Cheese With Your Whine?
8.28.2005
Sunday night blues
I don’t really like Sunday nights. I just get this empty, lonely, depressed feeling. I suppose it’s a combination of dread of Monday and another long week and the idea that the weekend and the freedom it brings it over. Whatever it is, it sucks.
It’s times like this that I long for a close family so that I could pick up the phone and whine to my mother. Unfortunately, that is not the case. Some of you know the details, most of you don’t, but the short version is that I have a stepdad I hate, a mother I don’t talk to, a bio dad that wasn’t around for 12 years and now that he is, isn’t really a dad, but more of an old guy I talk to on the phone sometimes. I really long for the close family that I see so many of my friends have.
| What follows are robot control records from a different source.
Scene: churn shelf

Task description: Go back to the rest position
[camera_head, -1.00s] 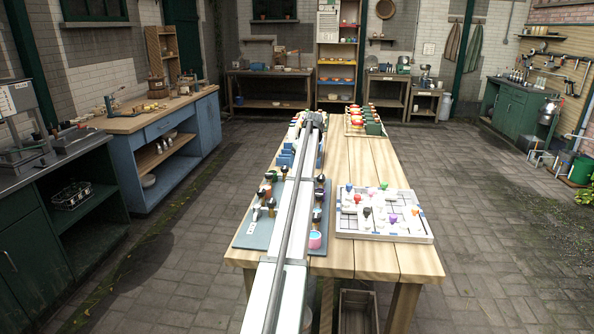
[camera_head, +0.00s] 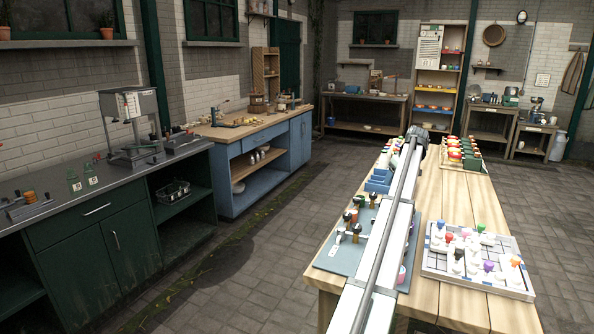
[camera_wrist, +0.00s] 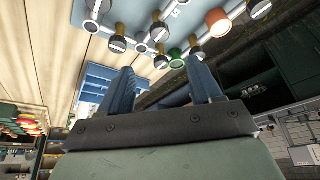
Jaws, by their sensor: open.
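My gripper (camera_wrist: 158,92) shows in the wrist view with its two blue fingers apart and nothing between them. Beyond the fingers, the wrist view shows several dark knob-like pieces (camera_wrist: 117,42) on a pale board. In the head view my arm stretches out over the wooden table (camera_head: 455,195), and the gripper itself cannot be made out at its far end. The arm hides part of the blue-grey board (camera_head: 345,258) with its dark and tan pieces (camera_head: 354,216).
A white gridded tray (camera_head: 478,280) with coloured knobs stands right of my arm. Red and green items (camera_head: 462,152) sit at the table's far end. A blue bench (camera_head: 262,165) and a green cabinet (camera_head: 100,245) line the left side. Paved floor (camera_head: 240,270) lies clear between.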

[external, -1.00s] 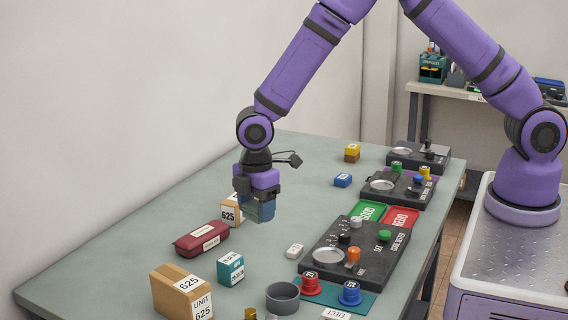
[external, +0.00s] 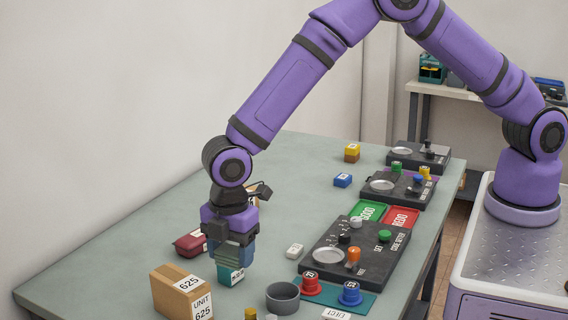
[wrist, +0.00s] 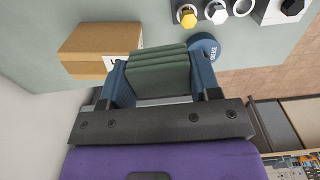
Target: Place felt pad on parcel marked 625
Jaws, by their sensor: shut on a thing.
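My gripper (external: 234,255) is shut on a dark green layered felt pad (wrist: 158,70), held between its two blue fingers in the wrist view. The large cardboard parcel marked 625 (external: 172,290) stands on the bench at front left in the external view. A cardboard parcel (wrist: 98,42) lies just beyond and left of the pad in the wrist view. The gripper is behind and to the right of the large parcel, apart from it. A smaller cardboard parcel is mostly hidden behind the wrist in the external view.
A grey cup (external: 283,298) and a dark control panel (external: 340,262) stand to the right. The bench (external: 90,270) is clear at far left.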

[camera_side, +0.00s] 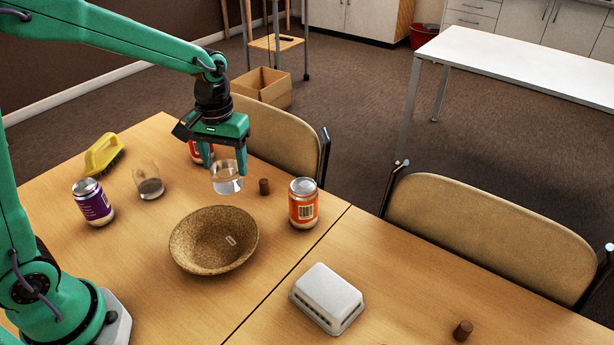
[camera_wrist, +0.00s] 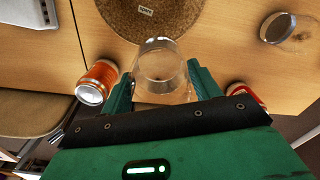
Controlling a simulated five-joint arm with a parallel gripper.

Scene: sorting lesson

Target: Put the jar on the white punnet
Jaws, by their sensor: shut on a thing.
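A clear glass jar (camera_side: 227,178) is held between the fingers of my gripper (camera_side: 226,168), at the far side of the cork bowl; it seems to be just above the table, and I cannot tell the gap. In the wrist view the jar (camera_wrist: 160,68) sits between my two green fingertips (camera_wrist: 160,88). The white punnet (camera_side: 328,298) lies upside down, base up, on the near table to the right of the bowl. Part of the punnet (camera_wrist: 28,12) shows at the upper left of the wrist view. Nothing is on it.
The cork bowl (camera_side: 213,240) stands between jar and punnet, beside an orange can (camera_side: 303,203). A red can (camera_side: 196,150) is partly behind my gripper. Another clear glass (camera_side: 148,180), a purple can (camera_side: 92,202), a yellow brush (camera_side: 103,153) and brown corks (camera_side: 264,187) stand around.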

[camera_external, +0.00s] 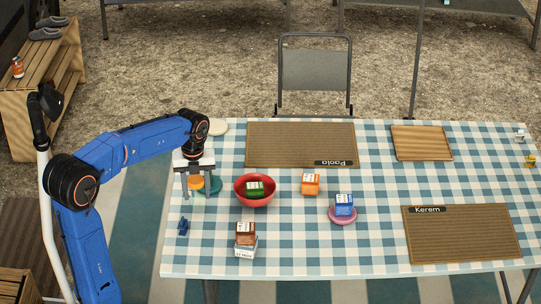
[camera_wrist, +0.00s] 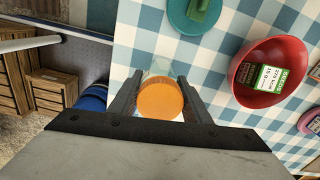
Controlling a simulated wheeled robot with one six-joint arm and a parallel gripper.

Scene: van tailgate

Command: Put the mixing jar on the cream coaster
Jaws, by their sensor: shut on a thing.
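The mixing jar appears to be the clear vessel with a round orange top (camera_wrist: 160,100), between my gripper's fingers in the wrist view. My gripper (camera_wrist: 160,92) is shut on it. In the external view my gripper (camera_external: 194,176) is over the table's left side, with the orange part (camera_external: 196,183) below it. I cannot tell whether the jar touches the table. The cream coaster (camera_external: 218,127) lies flat at the table's back left edge, behind and right of my gripper. Its visible top looks bare; my arm partly hides it.
A teal disc (camera_wrist: 188,18) with a green object lies close by. A red bowl (camera_external: 254,201) holding a green box stands to the right. Stacked boxes (camera_external: 245,232), an orange box (camera_external: 310,184) and a brown mat (camera_external: 285,145) are further off. Cloth beside the cream coaster is clear.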

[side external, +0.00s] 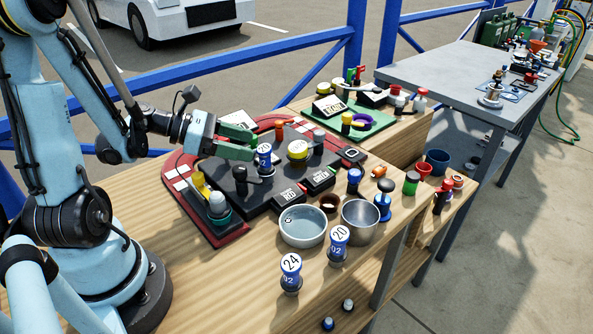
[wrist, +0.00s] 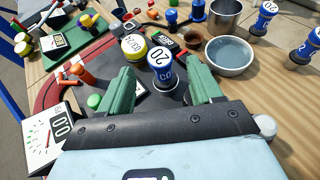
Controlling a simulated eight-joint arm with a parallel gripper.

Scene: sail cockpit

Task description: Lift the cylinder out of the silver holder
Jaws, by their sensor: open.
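My gripper (side external: 253,148) has green fingers, spread wide and empty. The fingertips (wrist: 158,78) reach to either side of the cylinder, with a gap visible on both sides in the wrist view. A greyish base (side external: 265,170) shows under the cylinder, but I cannot make out the silver holder clearly.
A basin of water (side external: 303,226) and a steel bowl (side external: 361,219) stand nearer the table edge, beside two more blue cylinders.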

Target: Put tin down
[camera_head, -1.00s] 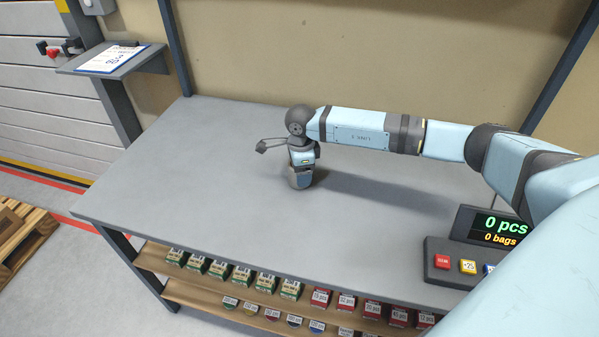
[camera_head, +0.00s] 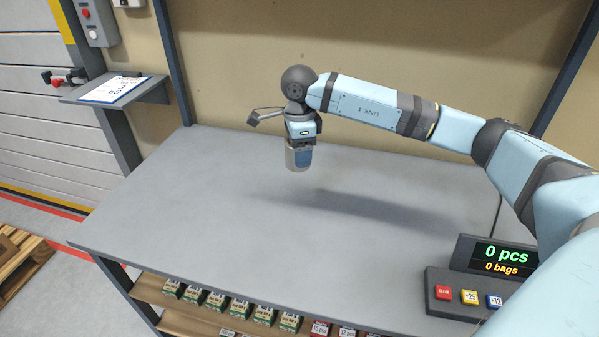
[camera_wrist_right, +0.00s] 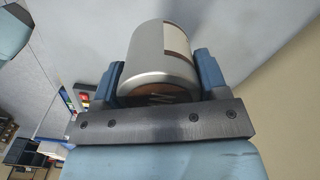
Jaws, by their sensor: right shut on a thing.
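The tin (camera_head: 296,160) is a silvery-grey cylinder with a lighter label patch. It hangs upright below my right gripper (camera_head: 302,146), above the back middle of the grey table (camera_head: 215,205). Its shadow lies apart from it on the tabletop, to the right. In the right wrist view the tin (camera_wrist_right: 150,50) sits between the two blue fingers of my right gripper (camera_wrist_right: 160,75), which is shut on it. My left gripper is not in view.
The tabletop around the tin is clear. A display with coloured buttons (camera_head: 470,290) stands at the front right. Small boxes (camera_head: 240,308) line a shelf below the front edge. A clipboard (camera_head: 113,89) lies on a side shelf at the left.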

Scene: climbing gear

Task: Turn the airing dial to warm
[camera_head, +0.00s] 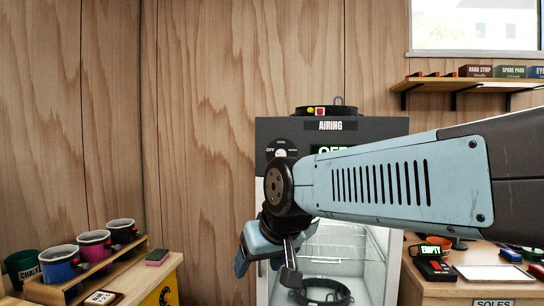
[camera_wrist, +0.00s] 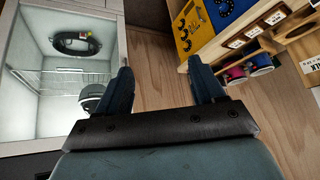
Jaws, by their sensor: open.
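The airing cabinet (camera_head: 388,128) stands against the wood wall, with a dark panel on top labelled AIRING. The airing dial (camera_head: 281,152) is at the panel's left, a round dark dial with a pale middle. OFF reads on its left; its other marks are too small to read surely. A display (camera_head: 333,149) beside it shows green letters that look like OFF, partly covered by my arm. My gripper (camera_head: 267,268) is open and empty, pointing down below the dial, in front of the cabinet. In the wrist view, my gripper (camera_wrist: 160,64) has its fingers apart; the dial is not seen there.
The cabinet's open inside holds a wire rack (camera_head: 340,240) and a dark coil (camera_head: 322,292). Mugs (camera_head: 95,243) stand in a wooden rack at left. A bench (camera_head: 455,290) with a black-red device (camera_head: 433,268) is at right. A shelf (camera_head: 470,84) hangs above it.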

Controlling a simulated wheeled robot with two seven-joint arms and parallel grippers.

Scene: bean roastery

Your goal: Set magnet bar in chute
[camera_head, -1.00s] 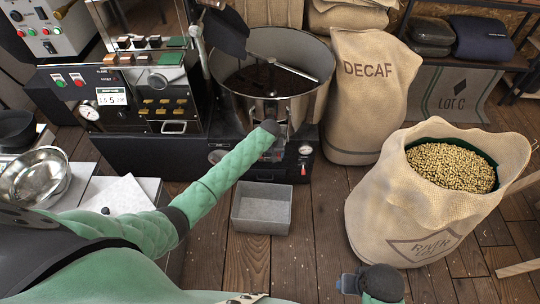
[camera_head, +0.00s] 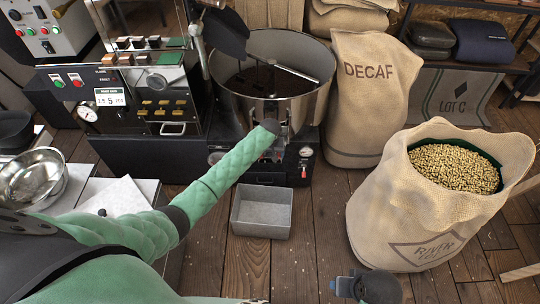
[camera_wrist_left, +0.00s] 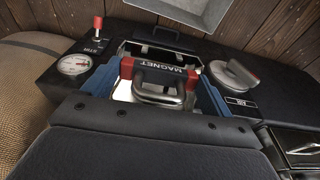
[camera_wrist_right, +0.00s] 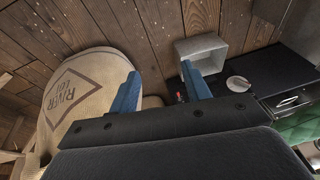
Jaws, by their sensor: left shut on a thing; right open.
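The magnet bar (camera_wrist_left: 160,69) has red ends, a dark face lettered MAGNET and a bright metal handle. My left gripper (camera_wrist_left: 161,76) is shut on it, with a blue finger at each side, as the left wrist view shows. The bar is at the chute (camera_wrist_left: 154,49) on the front of the cooling bin; I cannot tell how deep it sits. In the head view my left gripper (camera_head: 284,122) is at the bin's front, and the bar is mostly hidden there. My right gripper (camera_wrist_right: 158,88) is open and empty, low over the floor.
A grey metal tray (camera_head: 262,212) stands on the floor below the chute. The open RIVER LOT sack (camera_head: 415,225) of beans stands at the right, and the DECAF sack (camera_head: 370,110) behind it. A gauge (camera_wrist_left: 74,64) and a round knob (camera_wrist_left: 235,74) flank the chute.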

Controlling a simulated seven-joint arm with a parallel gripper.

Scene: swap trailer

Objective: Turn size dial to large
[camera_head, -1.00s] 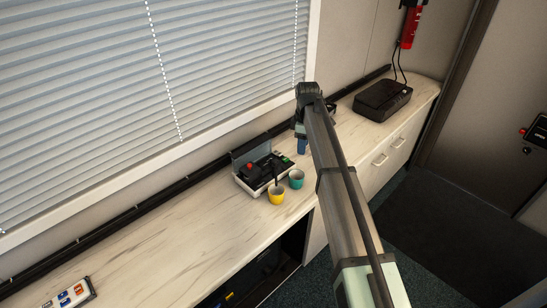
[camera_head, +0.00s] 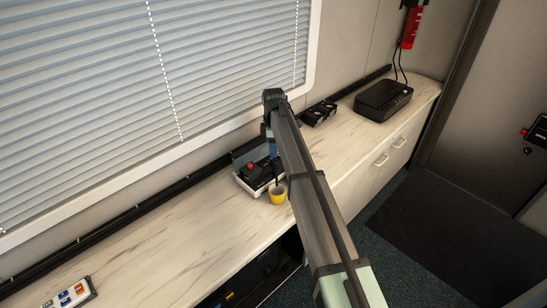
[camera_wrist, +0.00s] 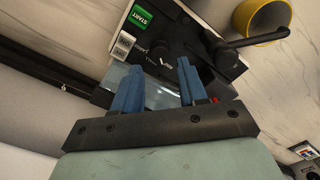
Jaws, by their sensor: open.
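The size dial (camera_wrist: 161,53) appears to be the small round black knob with white marks on the dark panel of the machine, in the wrist view. The machine (camera_head: 243,183) stands on the counter in the head view, partly behind my arm. My gripper (camera_wrist: 160,66) is open, its two blue fingers pointing at the panel with the dial between and just beyond their tips. I see no contact with the dial. The dial's setting is too small to read. In the head view my gripper (camera_head: 270,148) is over the machine's back right part.
A black lever (camera_wrist: 228,55) juts from the panel. A yellow cup (camera_head: 278,195) stands in front of the machine.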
That unconditional love that most families provide and those very few people who always have your back no matter what. Most of the time, I’m okay with it, but sometimes it really hits hard and it just bites.
I was talking to someone about this whole thing the other day this is what she said about it:
“Cassy, we don’t get to pick our bio families and when they aren’t all we want or need we have to go find other people who can be like family to us. So you have it best. You’ve found people who love you like family and you got to pick ‘em.”
Wow. It took a minute for what she said to sink in and then the light bulb came on. She was absolutely right. I have a wonderful ‘family’ and I chose them. How cool is that?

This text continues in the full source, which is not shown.